Tenma reveals to Professor Abullah that he was killed during the war, with a copy of his consciousness being loaded into Goji – and it was his trauma that woke the unconscious robot. Abullah – or rather Goji (see Identity) – does not believe him, but continues with his plan of revenge, loading himself into Bora and departing to trigger an eruption of magma beneath the United States of Thracia, an act that will kill most life on Earth and start a new Ice Age (see End of the World).

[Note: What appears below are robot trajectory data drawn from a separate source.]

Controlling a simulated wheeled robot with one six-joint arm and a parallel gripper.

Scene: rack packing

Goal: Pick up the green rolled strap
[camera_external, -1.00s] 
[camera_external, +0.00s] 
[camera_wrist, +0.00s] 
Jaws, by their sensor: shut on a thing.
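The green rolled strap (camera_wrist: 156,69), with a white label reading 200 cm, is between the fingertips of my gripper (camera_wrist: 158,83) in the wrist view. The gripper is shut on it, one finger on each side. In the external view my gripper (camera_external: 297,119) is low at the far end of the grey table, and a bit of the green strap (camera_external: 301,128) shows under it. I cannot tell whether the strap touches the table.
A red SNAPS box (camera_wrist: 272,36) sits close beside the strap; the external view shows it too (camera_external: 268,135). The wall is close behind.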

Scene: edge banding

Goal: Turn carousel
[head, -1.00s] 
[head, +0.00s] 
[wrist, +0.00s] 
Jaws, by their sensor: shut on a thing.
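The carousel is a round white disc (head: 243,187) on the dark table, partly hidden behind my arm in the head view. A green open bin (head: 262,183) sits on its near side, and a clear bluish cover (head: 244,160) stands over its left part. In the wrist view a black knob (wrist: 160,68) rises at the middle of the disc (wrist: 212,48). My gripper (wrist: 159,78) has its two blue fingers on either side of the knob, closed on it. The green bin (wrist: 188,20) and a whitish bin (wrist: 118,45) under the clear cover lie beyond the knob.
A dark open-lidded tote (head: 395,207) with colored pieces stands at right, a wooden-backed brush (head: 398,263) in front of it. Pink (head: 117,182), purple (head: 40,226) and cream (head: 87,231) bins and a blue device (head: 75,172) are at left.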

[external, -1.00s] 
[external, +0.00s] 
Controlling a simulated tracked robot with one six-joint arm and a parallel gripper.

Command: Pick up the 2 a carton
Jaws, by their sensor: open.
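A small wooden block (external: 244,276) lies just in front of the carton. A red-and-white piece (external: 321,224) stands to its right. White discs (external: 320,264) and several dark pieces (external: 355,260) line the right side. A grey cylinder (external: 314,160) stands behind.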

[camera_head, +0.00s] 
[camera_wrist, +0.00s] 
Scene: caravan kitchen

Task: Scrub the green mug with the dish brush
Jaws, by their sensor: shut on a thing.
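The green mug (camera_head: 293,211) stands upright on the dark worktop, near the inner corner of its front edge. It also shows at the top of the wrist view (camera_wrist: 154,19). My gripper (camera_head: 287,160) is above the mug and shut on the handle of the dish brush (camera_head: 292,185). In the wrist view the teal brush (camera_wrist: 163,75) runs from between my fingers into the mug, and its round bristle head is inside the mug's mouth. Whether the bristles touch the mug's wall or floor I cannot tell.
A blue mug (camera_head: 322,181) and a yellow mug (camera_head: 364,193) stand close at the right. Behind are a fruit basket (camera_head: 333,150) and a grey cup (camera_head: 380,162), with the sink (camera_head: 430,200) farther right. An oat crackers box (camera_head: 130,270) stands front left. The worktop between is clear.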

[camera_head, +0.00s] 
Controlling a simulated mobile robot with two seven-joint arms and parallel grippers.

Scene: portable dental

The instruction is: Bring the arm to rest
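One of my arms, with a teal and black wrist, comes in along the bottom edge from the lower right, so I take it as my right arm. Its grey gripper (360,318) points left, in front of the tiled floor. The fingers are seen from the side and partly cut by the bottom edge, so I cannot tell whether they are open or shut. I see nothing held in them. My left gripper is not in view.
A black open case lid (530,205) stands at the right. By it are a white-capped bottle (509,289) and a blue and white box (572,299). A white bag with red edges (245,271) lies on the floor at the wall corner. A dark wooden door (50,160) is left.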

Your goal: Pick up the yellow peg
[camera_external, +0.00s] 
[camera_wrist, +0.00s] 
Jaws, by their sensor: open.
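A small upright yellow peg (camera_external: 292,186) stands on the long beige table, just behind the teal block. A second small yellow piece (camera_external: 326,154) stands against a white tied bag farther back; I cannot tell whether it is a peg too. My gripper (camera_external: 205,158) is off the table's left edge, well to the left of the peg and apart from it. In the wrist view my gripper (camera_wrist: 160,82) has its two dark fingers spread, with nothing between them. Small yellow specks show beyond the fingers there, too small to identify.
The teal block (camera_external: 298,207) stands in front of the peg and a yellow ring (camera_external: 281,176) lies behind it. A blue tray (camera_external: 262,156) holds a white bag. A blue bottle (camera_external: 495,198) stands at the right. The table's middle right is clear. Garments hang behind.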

When Atom goes to stop Bora, Pluto is sent to intercept him, but Sahad's true personality wins out and the pair work together – and it is Pluto who kills Bora, at the cost of his own life.

We also learn that a superComputer built by the United States of Thracia – called Dr Roosevelt (Inoue) and who has a teddy bear avatar – has been manipulating events: the President had started the war to strengthen his country's dominance and also wanted the seven robots killed – considering them foreign weapons of mass destruction, and so a threat to his country. However, Dr Roosevelt has their own plans, wanting the magma eruption to wipe out all organic life, leaving only robots. However, he is conveniently killed by Brau 1589, who has escaped from prison and – perhaps a little implausibly – made it to Dr Roosevelt's location.

This is an impressive Anime, a tribute to Osamu Tezuka: Pluto is concerned with what makes us human (see Metaphysics), and – as is often the case with works considering this issue by using robots – the robots prove more human and sentimental than most people (one tries to transmit details of his attacker as he dies, but his thoughts are of his wife and adopted children). Professor Tenmar's argument "a brain capable of error: that's what it means to have reached perfection" is reminiscent of a remark in the television series Astro Boy (1963-1966), that Astro Boy cannot be considered human because he is incapable of evil. The original manga won the 2010 Seiun Award for best comic. [SP]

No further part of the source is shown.